FaduliNews.com_Ternate,Pemerintah Provinsi Maluku Utara kembali berada di bawah sorotan Badan Pemeriksa Keuangan (BPK) menyusul dimulainya pemeriksaan terinci atas Laporan Keuangan Pemerintah Daerah (LKPD) Tahun Anggaran 2024. Fokus utama: lemahnya pengelolaan aset oleh sejumlah Organisasi Perangkat Daerah (OPD).
Pemeriksaan ini secara resmi ditandai dengan penyerahan surat tugas oleh Kepala BPK Perwakilan Malut, Marius Sirumapea, kepada Gubernur Maluku Utara, Sherly Laos, dalam sebuah seremoni yang digelar di Ternate,(Sahid Bela) Jumat (11/4/2025).
“Masih ada OPD yang belum menyampaikan daftar aset secara lengkap. Ini harus segera ditindaklanjuti agar tidak menjadi catatan serius dalam opini keuangan tahun ini,” tegas Sherly Laos dalam pernyataannya.
Pernyataan ini mencerminkan keprihatinan sekaligus tekanan yang tengah dihadapi Pemprov Malut, mengingat lemahnya tata kelola aset telah berulang kali menjadi temuan dalam audit sebelumnya. Laos mengimbau agar seluruh OPD segera menyelesaikan kewajiban administratif mereka, khususnya terkait pencatatan aset.
Sementara itu, Kepala BPK Malut Marius Sirumapea menjelaskan bahwa proses audit terdiri dari dua tahap—pemeriksaan pendahuluan dan pemeriksaan terinci. Tahap pendahuluan telah mencakup penilaian terhadap Sistem Pengendalian Intern (SPI), serta verifikasi atas akun-akun strategis seperti kas dan belanja modal.
“Tahap terinci ini sangat menentukan. Di akhir proses, kami akan menyampaikan opini resmi atas LKPD. Namun kami perlu mengingatkan kembali, data aset adalah salah satu komponen yang bisa mempengaruhi hasil akhir,” kata Marius.

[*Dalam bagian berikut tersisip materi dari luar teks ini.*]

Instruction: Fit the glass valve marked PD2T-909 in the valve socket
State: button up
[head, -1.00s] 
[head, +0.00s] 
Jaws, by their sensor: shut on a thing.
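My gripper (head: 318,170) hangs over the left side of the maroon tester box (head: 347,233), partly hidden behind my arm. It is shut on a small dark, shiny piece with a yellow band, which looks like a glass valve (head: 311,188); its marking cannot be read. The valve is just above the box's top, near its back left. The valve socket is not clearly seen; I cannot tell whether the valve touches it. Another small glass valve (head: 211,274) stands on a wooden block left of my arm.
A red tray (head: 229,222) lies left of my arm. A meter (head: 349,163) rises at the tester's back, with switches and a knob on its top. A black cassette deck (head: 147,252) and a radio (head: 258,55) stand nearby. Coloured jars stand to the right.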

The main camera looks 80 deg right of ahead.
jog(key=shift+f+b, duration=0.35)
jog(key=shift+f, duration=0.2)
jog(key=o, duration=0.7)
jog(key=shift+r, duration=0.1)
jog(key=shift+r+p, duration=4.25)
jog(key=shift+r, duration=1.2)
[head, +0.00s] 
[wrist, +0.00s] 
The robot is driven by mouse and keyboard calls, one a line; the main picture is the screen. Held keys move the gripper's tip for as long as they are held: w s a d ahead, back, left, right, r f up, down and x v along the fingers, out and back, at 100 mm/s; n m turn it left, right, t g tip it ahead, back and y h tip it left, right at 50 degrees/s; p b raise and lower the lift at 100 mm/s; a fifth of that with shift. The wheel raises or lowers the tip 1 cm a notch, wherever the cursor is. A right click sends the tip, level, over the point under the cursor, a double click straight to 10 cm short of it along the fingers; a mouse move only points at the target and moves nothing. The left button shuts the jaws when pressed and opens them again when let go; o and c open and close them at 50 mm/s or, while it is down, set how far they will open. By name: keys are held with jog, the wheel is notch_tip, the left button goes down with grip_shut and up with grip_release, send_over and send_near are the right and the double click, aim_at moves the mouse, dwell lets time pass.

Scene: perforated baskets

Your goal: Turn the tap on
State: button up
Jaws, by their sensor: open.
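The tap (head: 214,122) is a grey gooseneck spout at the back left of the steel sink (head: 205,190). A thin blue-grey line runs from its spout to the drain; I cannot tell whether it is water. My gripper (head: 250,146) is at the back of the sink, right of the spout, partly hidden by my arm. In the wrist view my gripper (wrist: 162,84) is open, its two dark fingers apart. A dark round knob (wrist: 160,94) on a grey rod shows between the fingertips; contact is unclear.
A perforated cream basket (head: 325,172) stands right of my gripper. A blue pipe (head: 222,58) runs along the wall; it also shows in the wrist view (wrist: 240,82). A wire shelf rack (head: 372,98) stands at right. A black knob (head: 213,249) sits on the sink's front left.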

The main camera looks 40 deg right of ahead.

BPK menargetkan penyampaian opini atas laporan keuangan Pemprov Malut paling lambat Mei 2025, sesuai ketentuan perundang-undangan yang berlaku.
Sebagai catatan penting, selama dua tahun terakhir (2022 dan 2023), Pemprov Malut hanya mampu meraih opini Wajar Dengan Pengecualian (WDP) dari BPK. Pemicunya tidak berubah: lemahnya pencatatan dan pengelolaan aset tetap serta pertanggungjawaban belanja yang belum transparan.
Opini BPK sendiri menjadi barometer utama dalam menilai tingkat akuntabilitas dan transparansi pengelolaan keuangan daerah. Oleh karena itu, pemeriksaan tahun ini menjadi momen krusial bagi Sherly Laos dan jajaran, yang kini ditantang untuk keluar dari bayang-bayang WDP dan mengincar predikat tertinggi: Wajar Tanpa Pengecualian (WTP).
“Kalau kita ingin mendapat opini WTP, maka tidak boleh ada lagi kelalaian, terutama dalam penatausahaan aset dan dokumen pendukung lainnya,” tandas Marius, mengakhiri pernyataannya.